Before the general meeting of an organization or a mutual fund, shareholders receive a package in the mail that contains a number of documents: financial reports, investment data as well as documents that announce critical issues ─ for example, proposals for changes to an organization’s share structure or their mergers and acquisitions. Unit holders or shareholders, the real owners of the mutual fund or company, vote on these matters at a general (often annual) meeting. However, if the shareholder does not have the ability to go to the meeting, she or he may vote on proposals by way of a proxy; proxy statements are among the documents included inside the pre-meeting mailing packages.
What is the purpose of proxy voting?
Proxy voting allows shareholders to influence an organization’s or mutual fund’s operations or governance which might fall out of the perimeters of financial considerations. Therefore, it’s important for shareholders to engage in the voting process and make their decisions based on a complete understanding of the legal documentation and information given to them.
At the shareholder meeting, investors who have common shares (or a mutual fund unit) typically receive a single vote per share (unit), unless they have shares that carry extra voting provisions. The shareholders absent from the meeting who haven’t used proxy cards that bear their signature get their votes abstained — they’ll count neither for nor against proposals tabled at a meeting.

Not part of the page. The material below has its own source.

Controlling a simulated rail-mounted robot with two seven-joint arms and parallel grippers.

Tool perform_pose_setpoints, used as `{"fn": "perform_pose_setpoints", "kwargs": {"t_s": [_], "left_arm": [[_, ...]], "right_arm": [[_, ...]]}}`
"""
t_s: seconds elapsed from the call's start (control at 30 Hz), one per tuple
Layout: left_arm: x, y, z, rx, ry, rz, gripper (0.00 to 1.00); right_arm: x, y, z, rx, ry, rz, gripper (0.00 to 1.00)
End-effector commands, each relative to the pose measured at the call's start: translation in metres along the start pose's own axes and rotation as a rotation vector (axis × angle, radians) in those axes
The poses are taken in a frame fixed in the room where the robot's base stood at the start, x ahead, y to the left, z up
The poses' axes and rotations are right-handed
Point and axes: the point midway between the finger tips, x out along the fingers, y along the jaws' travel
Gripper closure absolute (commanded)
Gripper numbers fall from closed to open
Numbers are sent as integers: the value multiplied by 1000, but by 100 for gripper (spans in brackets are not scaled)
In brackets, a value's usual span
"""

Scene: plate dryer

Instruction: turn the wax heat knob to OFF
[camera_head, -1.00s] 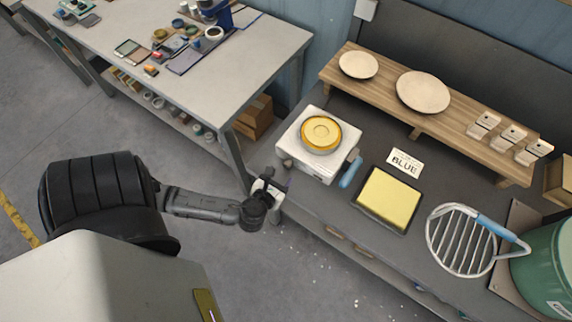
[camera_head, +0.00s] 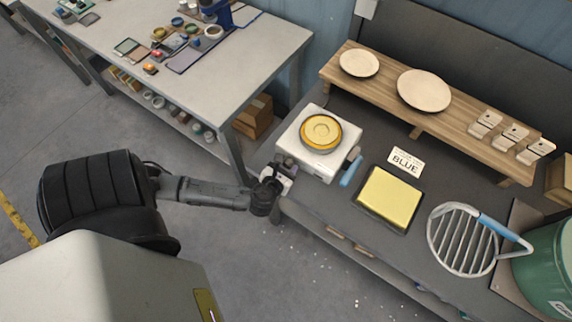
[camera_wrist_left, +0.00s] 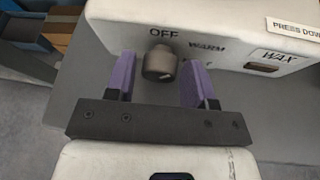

However, shareholder proxy voting permits shareholders to vote without attending the shareholder meeting; therefore, investors have the ability to vote on and own equities in mutual funds and companies which may be registered and located around the world.
Electronically Voting Proxies
In the era of the internet, investors can not only buy and sell their stocks online, but also cast proxy votes. Official documents are given to shareholders in electronic format then they can log onto a system using a control number or personal ID number and vote for or against the presented resolutions. Entire documentation delivery processes may be automated electronically.